◆ **WHAT THE EXERCISE ASKS**
Find all the lines with "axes" and gather them.
-- begin --
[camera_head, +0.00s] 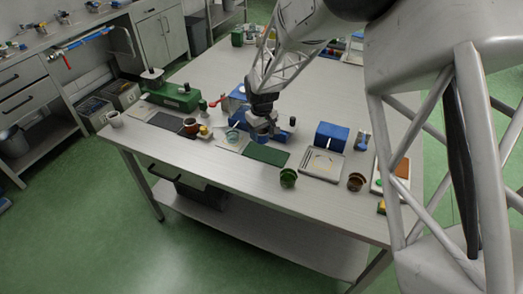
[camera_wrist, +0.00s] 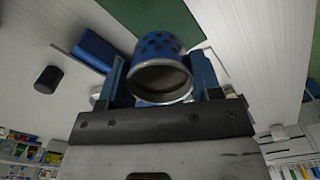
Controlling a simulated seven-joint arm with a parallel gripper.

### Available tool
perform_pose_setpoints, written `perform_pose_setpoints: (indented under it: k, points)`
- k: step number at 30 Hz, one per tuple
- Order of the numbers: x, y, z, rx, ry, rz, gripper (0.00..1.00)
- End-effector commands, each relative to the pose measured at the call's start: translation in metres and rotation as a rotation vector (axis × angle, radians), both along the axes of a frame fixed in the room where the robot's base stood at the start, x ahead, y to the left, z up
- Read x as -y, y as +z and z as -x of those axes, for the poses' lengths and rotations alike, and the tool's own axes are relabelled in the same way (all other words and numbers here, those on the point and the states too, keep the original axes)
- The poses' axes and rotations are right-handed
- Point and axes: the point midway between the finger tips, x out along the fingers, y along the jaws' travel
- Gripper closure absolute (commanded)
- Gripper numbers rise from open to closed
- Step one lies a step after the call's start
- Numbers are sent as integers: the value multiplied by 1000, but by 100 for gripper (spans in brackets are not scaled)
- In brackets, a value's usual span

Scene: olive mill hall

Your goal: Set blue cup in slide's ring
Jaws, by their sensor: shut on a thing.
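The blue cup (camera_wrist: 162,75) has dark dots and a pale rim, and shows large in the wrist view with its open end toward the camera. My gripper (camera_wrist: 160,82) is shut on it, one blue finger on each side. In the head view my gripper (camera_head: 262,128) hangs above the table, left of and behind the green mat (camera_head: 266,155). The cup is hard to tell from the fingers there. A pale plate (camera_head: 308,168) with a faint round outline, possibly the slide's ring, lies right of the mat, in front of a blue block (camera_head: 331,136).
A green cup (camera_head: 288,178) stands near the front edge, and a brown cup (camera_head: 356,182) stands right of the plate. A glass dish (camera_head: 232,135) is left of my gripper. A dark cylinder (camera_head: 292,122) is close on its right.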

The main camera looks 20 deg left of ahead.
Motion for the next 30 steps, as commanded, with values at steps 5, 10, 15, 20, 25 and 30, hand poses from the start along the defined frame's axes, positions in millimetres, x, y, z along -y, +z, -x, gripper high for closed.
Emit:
-- end --
◆ **EXERCISE RESULT**
- End-effector commands, each relative to the pose measured at the call's start: translation in metres and rotation as a rotation vector (axis × angle, radians), both along the axes of a frame fixed in the room where the robot's base stood at the start, x ahead, y to the left, z up
- Read x as -y, y as +z and z as -x of those axes, for the poses' lengths and rotations alike, and the tool's own axes are relabelled in the same way (all other words and numbers here, those on the point and the states too, keep the original axes)
- The poses' axes and rotations are right-handed
- Point and axes: the point midway between the finger tips, x out along the fingers, y along the jaws' travel
Motion for the next 30 steps, as commanded, with values at steps 5, 10, 15, 20, 25 and 30, hand poses from the start along the defined frame's axes, positions in millimetres, x, y, z along -y, +z, -x, gripper high for closed.

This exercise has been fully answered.